**Problem requirements**: Scan the material and copy every line in which "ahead" appears.

**Data extract**:
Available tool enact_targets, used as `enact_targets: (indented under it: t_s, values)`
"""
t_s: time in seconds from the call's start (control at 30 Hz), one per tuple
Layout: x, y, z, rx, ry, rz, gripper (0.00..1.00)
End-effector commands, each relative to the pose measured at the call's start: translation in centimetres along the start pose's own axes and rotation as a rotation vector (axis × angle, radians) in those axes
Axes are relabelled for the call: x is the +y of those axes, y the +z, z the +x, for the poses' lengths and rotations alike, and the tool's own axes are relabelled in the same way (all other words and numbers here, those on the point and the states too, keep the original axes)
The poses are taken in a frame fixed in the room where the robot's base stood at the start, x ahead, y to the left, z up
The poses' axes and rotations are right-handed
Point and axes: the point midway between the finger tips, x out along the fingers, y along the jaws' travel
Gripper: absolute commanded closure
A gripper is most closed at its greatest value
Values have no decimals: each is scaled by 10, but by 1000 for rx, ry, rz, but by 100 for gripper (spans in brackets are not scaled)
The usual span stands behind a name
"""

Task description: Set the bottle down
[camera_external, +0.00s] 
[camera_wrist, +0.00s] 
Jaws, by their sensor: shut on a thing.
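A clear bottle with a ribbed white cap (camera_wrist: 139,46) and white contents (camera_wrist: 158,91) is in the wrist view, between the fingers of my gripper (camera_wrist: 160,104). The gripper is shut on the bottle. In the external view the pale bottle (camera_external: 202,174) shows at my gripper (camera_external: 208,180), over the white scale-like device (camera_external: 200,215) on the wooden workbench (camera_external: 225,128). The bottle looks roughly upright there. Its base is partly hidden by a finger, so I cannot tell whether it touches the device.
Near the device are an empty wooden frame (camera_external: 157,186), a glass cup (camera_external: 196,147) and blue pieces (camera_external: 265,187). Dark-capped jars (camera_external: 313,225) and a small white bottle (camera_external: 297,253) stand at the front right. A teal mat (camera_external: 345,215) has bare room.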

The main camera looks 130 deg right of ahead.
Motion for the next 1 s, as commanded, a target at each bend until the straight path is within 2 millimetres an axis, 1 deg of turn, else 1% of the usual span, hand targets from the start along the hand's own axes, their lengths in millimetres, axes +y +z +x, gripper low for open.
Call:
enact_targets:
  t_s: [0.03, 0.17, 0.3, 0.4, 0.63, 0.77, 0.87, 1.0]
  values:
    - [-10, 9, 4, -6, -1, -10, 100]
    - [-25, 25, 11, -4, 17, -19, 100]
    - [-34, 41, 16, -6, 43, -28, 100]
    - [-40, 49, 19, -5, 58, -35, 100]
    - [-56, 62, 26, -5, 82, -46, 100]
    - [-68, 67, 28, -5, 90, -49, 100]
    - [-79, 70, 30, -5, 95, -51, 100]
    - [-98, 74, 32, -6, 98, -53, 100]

**Solution for this exercise**:
The poses are taken in a frame fixed in the room where the robot's base stood at the start, x ahead, y to the left, z up
The main camera looks 130 deg right of ahead.

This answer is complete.